Lost in all this hair-splitting are the interests of the fans. “Publicity rights” law is fundamentally flawed because it ignores the paramount role of the consumer in creating value. The Keller plaintiffs would have you believe there is an objective, independent “publicity” value derived solely from the players’ work ethic and on-field performance. But that’s not how markets work. It’s the subjective valuation by individual consumers that create value—their decisions on what jerseys to purchase, for example.
This should be particularly obvious in the case of college football. Unlike No Doubt, which is a band that exists independent of other musical acts, individual football players function within a team and established program. Cam Newton is a phenomenal athlete. But would his “persona” command the same value if he had played at a Division III school instead of Auburn? The school makes the player more than anything—and the fans make the school.

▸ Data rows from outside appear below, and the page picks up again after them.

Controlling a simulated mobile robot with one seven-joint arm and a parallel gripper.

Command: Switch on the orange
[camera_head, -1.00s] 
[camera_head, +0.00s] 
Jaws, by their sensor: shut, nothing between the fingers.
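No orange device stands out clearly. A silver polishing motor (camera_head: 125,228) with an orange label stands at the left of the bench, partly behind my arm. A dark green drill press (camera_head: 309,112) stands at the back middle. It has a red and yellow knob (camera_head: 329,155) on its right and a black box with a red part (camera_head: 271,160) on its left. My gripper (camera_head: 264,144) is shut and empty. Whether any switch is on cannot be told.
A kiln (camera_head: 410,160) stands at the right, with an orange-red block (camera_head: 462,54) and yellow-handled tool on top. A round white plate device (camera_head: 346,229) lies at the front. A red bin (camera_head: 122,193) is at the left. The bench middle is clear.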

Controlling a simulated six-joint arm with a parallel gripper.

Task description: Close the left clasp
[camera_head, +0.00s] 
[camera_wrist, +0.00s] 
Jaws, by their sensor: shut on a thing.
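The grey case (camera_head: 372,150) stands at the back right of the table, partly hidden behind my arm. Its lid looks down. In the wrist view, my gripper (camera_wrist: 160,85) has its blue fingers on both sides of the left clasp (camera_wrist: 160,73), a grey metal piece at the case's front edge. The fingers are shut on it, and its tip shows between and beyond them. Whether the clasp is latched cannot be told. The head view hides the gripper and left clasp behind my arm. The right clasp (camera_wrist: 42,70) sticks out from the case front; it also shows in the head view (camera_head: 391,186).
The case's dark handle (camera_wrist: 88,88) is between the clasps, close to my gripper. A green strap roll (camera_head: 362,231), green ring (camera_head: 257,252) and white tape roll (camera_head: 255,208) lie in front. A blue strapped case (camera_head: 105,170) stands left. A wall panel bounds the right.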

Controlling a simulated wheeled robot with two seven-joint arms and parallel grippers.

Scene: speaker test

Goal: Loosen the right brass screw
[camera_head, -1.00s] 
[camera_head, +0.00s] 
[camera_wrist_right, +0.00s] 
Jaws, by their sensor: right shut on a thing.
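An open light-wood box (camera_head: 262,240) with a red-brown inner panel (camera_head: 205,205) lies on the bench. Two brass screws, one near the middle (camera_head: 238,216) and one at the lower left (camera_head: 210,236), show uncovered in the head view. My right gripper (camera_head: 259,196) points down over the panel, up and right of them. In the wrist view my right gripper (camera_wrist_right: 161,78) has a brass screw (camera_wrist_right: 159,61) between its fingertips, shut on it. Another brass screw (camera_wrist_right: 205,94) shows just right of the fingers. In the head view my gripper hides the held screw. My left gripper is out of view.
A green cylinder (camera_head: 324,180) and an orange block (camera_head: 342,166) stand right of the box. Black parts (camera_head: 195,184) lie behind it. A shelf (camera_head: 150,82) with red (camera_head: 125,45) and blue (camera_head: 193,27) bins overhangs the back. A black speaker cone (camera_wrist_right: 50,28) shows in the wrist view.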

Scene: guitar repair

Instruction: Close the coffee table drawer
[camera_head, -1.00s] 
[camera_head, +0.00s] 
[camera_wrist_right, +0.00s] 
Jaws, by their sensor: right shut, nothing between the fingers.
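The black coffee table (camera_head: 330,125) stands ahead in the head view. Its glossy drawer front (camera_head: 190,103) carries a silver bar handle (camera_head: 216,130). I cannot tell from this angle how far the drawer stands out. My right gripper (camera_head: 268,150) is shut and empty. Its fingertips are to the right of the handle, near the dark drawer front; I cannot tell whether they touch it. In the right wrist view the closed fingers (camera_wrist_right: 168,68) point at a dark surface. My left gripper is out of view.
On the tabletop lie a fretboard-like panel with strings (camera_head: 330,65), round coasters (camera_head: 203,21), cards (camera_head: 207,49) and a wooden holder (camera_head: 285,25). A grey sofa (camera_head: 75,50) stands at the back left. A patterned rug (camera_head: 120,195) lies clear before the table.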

If the Ninth Circuit rules against EA and allows the Keller lawsuit to proceed, we’re looking at a potential inversion of the fan-athlete relationship. The “publicity rights” laws are nothing more than special privileges for celebrities to censor speech they don’t like (or don’t profit from). Extending this privilege to college athletes means anyone who talks about a player—even a website like Saturday Down South—could face a lawyer shakedown.
That’s not to say there isn’t a legitimate gripe buried underneath the facade of “publicity rights.” This entire litigation could end today if the NCAA would simply agree to share some of its licensing revenues with current and former players. EA’s counsel noted during Ninth Circuit arguments that even if the company doesn’t have a legal obligation to license games, it’s still in the firm’s interest to do so, not only to avoid costly litigation but because there’s marketing value in such relationships. The only thing keeping EA from building such relationships with players is the NCAA, which effectively claims its own “intellectual property” rights over all current and former college athletes.